Monday, September 20, 2010

Mass boycott risks splitting community unity

FATHER James Good, one of Ireland’s most eminent — and most outspoken — theologians knows what it is like to be a lone voice against Catholic Church orthodoxy.

Like Jennifer Sleeman, he has not been slow to take the Church to task on many moral issues, but he sees no purpose in a boycott of mass.

Fr Good admires the pluckiness of Mrs Sleeman’s stand for the status of women in the Church and he agrees with her central conclusion — that the Church must change or diminish.

However, he takes odds with her call to the female faithful to boycott Sunday mass on September 26. In evidence he chooses no Papal encyclical or Church doctrine, but prefers to cite the first letter of St Paul to the Corinthians.

In Chapter 1 of the Corinthians, Paul said: "I exhort you, brethren, by the name of our Lord Jesus Christ, that you all agree and that there be no divisions among you, but that you be made complete in the same mind and in the same judgment."

In other words, the faithful must sing from the same hymn-sheet.

The Catholic Church responded to Mrs Sleeman’s call just 24-hours after it was publicised.

It said: "The mass is a community sacramental celebration of the life, death and resurrection of Our Lord Jesus. We would encourage people not to absent themselves from the Eucharist where we re-enact the Last Supper and the Paschal mystery, following the command of Jesus, ‘Do this is memory of me’. The celebration of the mass on Sundays and holy days of obligation is essential to the practice of the Catholic faith."

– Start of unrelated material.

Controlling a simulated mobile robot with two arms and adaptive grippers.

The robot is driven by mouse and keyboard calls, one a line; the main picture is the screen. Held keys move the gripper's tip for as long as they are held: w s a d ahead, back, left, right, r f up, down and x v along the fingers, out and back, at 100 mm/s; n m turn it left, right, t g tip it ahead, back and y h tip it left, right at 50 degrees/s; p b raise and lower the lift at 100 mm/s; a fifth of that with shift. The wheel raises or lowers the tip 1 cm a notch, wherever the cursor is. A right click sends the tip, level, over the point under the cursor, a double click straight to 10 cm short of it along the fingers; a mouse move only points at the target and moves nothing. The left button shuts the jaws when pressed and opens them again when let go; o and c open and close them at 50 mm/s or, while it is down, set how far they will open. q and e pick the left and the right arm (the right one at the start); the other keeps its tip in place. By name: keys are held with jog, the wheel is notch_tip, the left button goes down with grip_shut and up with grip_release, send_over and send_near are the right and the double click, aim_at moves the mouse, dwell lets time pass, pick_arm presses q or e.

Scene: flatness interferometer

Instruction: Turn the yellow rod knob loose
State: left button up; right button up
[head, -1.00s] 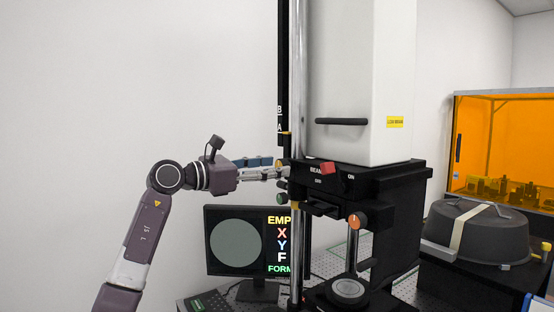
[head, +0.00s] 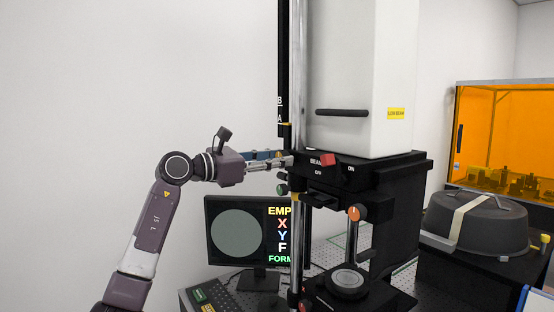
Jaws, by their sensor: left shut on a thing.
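The yellow rod knob (head: 279,154) is a small yellow spot beside the chrome column of the interferometer, mostly hidden by my fingers. My left gripper (head: 288,161) reaches in from the left, roughly level, with its fingertips at the column. It is shut on something there, which looks like the yellow knob; the fingers hide the grip. The chrome column (head: 298,60) stands upright beside the white housing (head: 350,70). My right gripper is not in view.
A green knob (head: 282,189) sits just below my fingers. A red beam lever (head: 328,160) and an orange knob (head: 354,213) are to the right. A monitor (head: 207,262) stands below my gripper. A dark lidded pot (head: 490,232) is at right.

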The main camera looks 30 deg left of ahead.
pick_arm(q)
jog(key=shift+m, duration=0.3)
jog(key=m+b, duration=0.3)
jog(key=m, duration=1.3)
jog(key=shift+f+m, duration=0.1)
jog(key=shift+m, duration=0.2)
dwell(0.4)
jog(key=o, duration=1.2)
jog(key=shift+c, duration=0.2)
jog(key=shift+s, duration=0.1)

That is Fr Good’s stand, as well. "She is on a good project," he says. "The Church needs to be shaken up, but boycotting mass risks splitting the unity of the community and anything that does that is bad.

"During the life of the early Church, St Paul recognised this and was concerned at splits in the community, which was a feature of early converts to Christianity. Paul was particularly concerned about the division between rich and poor.

"Mrs Sleeman is very well intentioned and she is right for wanting the Church to change, but I don’t think that having women boycott mass is going to do any good."

Fr Good sees the lowly status of women in Catholicism as stemming from the time of St Augustine, who died in 430 AD.

"Augustine hated women and felt they were somehow evil and his philosophy dominated the Church for eight centuries after his death. In fact, we have never quite rid ourselves of that theology in the Church."

"Augustine led a rather wild life before his baptism by Ambrose, bishop of Milan. He was also a member of the Manichee sect who believed in two gods: a good god who created the soul, and an evil god who created the body. Hence anything connected with the body (especially sex and marriage) was of necessity evil."

As for making changes from within the body of the Church, Fr Good is part of a new organisation of priests which he believes will do good in the long run.

Fr Good prefers to battle from within. As a priest, philosopher and professor of theology at University College Cork, he took on the Vatican at its most powerful in July, 1968, challenging Pope Paul’s encyclical Humane Vitae and its copper-fastening of the Papal ban on contraception.

Right up to the moment of its publication, rumours had been streaming out of Rome. Was it possible that Pope Paul VI would reverse the Church’s traditional ban on contraception, first formally pronounced by Pope Pius XI in the encyclical Casti Conubii in 1930?

At a press conference in the Mater Dei Institute in the grounds of Clonliffe College in Dublin, Mgr Frank Cremin, professor of moral theology in Maynooth, held up a copy of Humanae Vitae under the glare of the RTÉ camera lights, and said it all in two words: "No change!"

Within 24 hours of the publication of Humanae Vitae, Fr Good made worldwide headlines when he became the only priest in Ireland to publicly dissent from the encyclical, describing it as a major tragedy for the Church.

"I disagreed with the total ban on contraception in the encyclical, and said so publicly. As I was the only priest in Ireland to do so, I attracted a good deal of attention."

It also left him exposed. "Bishop Lucey had no option but to suspend me from diocesan functions (preaching and hearing confessions), but my university posts remained intact."

Like Jennifer Sleeman, he sees "no reason why one should discriminate against half of the human race." Fr Good served for 24 years in Kenya, where he observed the rights of women being frequently subordinated.

On one occasion he asked a Kenyan woman to preach a sermon on his behalf.

"It was," he says, "one of the best sermons I ever heard."